> _Task to complete_
Identify all lines below that hold "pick" and collect them.
** Start of Provided records **
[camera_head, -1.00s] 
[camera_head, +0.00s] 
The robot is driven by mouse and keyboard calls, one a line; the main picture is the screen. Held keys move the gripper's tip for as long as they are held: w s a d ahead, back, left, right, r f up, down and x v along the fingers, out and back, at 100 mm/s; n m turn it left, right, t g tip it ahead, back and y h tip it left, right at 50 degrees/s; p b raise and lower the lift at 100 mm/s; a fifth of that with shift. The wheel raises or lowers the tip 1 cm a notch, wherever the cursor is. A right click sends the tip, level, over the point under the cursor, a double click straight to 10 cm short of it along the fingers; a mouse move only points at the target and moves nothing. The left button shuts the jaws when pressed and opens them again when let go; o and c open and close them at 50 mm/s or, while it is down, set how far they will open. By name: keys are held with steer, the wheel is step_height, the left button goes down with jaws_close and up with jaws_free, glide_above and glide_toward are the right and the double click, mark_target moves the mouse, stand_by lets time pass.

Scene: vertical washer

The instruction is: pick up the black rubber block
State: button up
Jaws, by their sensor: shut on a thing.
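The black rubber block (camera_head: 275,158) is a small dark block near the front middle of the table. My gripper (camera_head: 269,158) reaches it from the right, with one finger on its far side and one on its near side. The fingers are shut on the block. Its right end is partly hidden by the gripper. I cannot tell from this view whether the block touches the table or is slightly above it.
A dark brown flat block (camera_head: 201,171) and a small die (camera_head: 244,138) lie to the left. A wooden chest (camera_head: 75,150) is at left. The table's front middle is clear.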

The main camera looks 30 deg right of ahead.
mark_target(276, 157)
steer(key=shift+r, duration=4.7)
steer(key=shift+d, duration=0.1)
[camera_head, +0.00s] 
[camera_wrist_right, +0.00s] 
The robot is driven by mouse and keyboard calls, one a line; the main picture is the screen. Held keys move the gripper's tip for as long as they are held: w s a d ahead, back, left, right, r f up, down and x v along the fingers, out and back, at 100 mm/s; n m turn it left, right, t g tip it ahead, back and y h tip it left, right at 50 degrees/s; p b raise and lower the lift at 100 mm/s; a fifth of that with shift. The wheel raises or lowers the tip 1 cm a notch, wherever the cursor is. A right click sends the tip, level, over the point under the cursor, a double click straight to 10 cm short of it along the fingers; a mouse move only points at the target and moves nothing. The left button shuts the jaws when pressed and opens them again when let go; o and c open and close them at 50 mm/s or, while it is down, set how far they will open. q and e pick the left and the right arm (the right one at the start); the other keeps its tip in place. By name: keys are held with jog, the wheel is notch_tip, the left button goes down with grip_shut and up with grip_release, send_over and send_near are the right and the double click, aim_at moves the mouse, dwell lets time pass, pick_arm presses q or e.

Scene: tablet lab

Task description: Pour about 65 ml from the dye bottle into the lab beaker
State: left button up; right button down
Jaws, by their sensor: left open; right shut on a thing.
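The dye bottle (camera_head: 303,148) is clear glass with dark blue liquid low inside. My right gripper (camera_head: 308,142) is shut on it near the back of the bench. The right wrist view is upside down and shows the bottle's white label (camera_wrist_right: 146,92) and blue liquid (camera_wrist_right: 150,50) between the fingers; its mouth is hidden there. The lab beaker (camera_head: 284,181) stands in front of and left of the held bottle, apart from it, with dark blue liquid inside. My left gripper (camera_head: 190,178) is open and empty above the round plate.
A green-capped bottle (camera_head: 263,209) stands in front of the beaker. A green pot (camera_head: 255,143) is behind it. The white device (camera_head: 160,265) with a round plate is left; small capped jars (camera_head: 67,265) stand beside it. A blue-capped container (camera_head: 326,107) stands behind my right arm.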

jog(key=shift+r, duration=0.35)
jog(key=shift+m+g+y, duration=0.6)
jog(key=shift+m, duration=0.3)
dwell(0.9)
** End of Provided records **
> _Output of the task_
The instruction is: pick up the black rubber block
The robot is driven by mouse and keyboard calls, one a line; the main picture is the screen. Held keys move the gripper's tip for as long as they are held: w s a d ahead, back, left, right, r f up, down and x v along the fingers, out and back, at 100 mm/s; n m turn it left, right, t g tip it ahead, back and y h tip it left, right at 50 degrees/s; p b raise and lower the lift at 100 mm/s; a fifth of that with shift. The wheel raises or lowers the tip 1 cm a notch, wherever the cursor is. A right click sends the tip, level, over the point under the cursor, a double click straight to 10 cm short of it along the fingers; a mouse move only points at the target and moves nothing. The left button shuts the jaws when pressed and opens them again when let go; o and c open and close them at 50 mm/s or, while it is down, set how far they will open. q and e pick the left and the right arm (the right one at the start); the other keeps its tip in place. By name: keys are held with jog, the wheel is notch_tip, the left button goes down with grip_shut and up with grip_release, send_over and send_near are the right and the double click, aim_at moves the mouse, dwell lets time pass, pick_arm presses q or e.

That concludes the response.